The third-round loss was Nadal's earliest exit in a clay-court tournament since he fell to Olivier Mutis in the second round in Palermo, Italy, in 2004.
Defending champion Djokovic and Roger Federer, meanwhile, eased into the quarterfinals with straight-set wins.
Nadal blamed his first loss on clay in almost a year on the blue clay, which players have said was slippery.
"Being able to move is very important for me and if I can't move well, I can't hit the ball well either," said Nadal, the second seed and two-time Madrid champion. "If things don't change, this will be one less tournament on the calendar for me.
Feat of Clay
Fernando Verdasco became just the seventh player to beat Rafael Nadal in a clay-court match when he stunned him Thursday at the Madrid Open.
Players to beat Nadal on clay
|2008||Juan Carlos Ferrero||Rome|
|2005||Gaston Gaudio||Buenos Aires|
|*Nadal: 215-9 on clay since 2005|
-- ESPN Stats & Information
"This surface destabilizes the game. It is a completely different game and I don't want to take risks."
Verdasco, who became only the seventh player to beat Nadal on clay in eight years, burst into tears on the court in front of his hometown fans upon sealing the upset with a forehand winner.
"After losing so many times against honestly the best player on clay ever, to beat him on clay is the maximum," said an emotional Verdasco. "I don't have words. I am happy for the win, although it is difficult to hold myself together now. I need to calm down, rest and get ready for the next match."
Djokovic had an easier time defeating Stanislas Wawrinka 7-6 (5), 6-4, but said he would also boycott the tournament if it didn't go back to the traditional red-clay surface.
"They are claiming that the court is exactly the same as red clay, which is not true because there is a big difference," the defending champion said. "You are tripping, slipping all the time, sliding. The winner will be the one who doesn't get hurt by the end of the week.
"It's a new experience, and the way it looks this year, hopefully the last experience."
Djokovic let slip five set points before finally taking the first set in the tiebreaker and then broke his Swiss challenger twice to decide the match in an hour and 45 minutes.
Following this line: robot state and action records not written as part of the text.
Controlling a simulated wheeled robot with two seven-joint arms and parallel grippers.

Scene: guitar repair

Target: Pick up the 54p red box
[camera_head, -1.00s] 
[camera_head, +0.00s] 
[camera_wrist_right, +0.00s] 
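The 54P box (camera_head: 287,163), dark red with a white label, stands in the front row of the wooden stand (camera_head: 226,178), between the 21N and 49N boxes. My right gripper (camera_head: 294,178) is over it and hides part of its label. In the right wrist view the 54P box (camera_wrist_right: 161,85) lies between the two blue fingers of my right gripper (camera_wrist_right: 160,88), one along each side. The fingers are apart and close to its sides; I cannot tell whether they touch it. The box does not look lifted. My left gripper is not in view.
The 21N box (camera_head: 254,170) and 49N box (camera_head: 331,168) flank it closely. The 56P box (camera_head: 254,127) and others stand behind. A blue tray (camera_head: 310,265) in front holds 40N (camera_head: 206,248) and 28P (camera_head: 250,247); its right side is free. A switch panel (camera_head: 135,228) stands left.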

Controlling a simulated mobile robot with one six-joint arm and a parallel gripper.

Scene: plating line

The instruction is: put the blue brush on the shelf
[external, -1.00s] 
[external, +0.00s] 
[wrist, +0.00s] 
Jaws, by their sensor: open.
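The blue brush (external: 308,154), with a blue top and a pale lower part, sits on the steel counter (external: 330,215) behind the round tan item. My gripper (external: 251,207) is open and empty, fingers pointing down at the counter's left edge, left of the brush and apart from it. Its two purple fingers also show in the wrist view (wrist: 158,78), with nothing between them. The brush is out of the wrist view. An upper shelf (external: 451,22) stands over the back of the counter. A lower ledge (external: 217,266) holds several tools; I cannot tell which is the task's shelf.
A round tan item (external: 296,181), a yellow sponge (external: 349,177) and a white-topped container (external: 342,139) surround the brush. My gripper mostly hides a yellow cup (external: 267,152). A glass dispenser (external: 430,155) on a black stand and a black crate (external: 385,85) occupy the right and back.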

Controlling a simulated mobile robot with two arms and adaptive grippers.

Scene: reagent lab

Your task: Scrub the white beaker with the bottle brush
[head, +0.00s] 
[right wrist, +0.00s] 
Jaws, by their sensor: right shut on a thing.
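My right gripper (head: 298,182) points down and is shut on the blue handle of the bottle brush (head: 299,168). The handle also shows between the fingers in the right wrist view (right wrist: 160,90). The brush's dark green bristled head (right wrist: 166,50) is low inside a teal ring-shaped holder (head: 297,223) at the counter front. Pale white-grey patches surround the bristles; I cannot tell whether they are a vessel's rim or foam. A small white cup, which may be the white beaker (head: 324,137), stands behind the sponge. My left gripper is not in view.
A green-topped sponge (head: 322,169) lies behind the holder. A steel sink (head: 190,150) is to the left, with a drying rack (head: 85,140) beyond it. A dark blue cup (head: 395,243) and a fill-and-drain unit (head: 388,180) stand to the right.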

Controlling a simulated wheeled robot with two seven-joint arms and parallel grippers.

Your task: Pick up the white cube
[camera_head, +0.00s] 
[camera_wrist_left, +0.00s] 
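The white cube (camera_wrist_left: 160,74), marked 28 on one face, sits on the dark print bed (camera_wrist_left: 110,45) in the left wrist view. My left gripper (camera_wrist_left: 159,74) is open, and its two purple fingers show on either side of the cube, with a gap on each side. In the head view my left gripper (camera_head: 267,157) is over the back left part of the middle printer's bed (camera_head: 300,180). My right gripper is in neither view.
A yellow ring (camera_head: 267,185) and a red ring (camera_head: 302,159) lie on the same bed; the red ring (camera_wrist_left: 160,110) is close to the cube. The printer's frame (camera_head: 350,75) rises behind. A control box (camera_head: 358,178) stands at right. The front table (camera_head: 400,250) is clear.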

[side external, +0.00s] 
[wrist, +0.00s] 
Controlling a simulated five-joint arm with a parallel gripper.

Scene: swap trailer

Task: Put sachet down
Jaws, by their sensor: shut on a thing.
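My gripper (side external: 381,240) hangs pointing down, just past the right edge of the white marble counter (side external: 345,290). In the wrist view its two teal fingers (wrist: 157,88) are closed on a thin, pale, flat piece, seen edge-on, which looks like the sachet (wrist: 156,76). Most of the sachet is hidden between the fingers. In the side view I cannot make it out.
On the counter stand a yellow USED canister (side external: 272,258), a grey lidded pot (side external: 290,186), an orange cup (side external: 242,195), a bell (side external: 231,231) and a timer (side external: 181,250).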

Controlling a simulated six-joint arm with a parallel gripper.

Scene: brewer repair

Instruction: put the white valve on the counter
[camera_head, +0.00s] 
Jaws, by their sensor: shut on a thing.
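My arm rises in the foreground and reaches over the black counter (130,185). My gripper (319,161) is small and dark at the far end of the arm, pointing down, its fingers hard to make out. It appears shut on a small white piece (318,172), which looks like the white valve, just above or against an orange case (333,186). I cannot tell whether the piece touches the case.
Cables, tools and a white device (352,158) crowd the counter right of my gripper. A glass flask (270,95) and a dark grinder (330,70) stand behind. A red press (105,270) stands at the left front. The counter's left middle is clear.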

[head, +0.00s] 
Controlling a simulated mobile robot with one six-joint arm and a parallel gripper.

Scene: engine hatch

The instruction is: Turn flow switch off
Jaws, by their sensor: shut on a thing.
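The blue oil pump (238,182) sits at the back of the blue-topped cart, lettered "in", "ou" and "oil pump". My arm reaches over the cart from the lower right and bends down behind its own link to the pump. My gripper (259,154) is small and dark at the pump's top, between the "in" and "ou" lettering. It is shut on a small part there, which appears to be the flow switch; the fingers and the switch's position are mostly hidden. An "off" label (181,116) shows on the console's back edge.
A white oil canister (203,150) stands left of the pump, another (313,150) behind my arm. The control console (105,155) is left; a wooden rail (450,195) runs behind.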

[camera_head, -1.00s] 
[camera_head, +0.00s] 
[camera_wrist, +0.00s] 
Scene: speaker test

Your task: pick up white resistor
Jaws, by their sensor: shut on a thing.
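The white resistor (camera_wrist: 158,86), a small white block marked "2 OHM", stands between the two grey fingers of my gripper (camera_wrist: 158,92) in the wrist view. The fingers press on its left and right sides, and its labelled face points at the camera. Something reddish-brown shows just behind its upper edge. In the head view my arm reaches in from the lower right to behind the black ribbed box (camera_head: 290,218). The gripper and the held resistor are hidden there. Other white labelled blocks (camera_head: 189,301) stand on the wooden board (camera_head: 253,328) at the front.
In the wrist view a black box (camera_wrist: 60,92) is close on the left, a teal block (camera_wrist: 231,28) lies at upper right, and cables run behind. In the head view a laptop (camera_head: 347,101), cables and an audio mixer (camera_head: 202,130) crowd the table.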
The third-seeded Federer hit 10 aces and didn't concede a break against Gasquet en route to improving his record this season to 24 wins and three losses.
While not going as far as the sport's other top players, Federer said he understood their frustration.
"I understand (Nadal's) disappointment. He was against (blue clay) from the start and so was I," Federer said. "He never felt comfortable on the surface. It is a tough surface and that can only add to the anger even more."
The 16-time Grand Slam champion will face David Ferrer in the quarterfinals.
The fifth-seeded Ferrer saved three match points before smacking an unreachable shot into the corner to seal his hard-fought 7-6 (5), 3-6, 7-6 (8) victory over fellow Spaniard Nicolas Almagro.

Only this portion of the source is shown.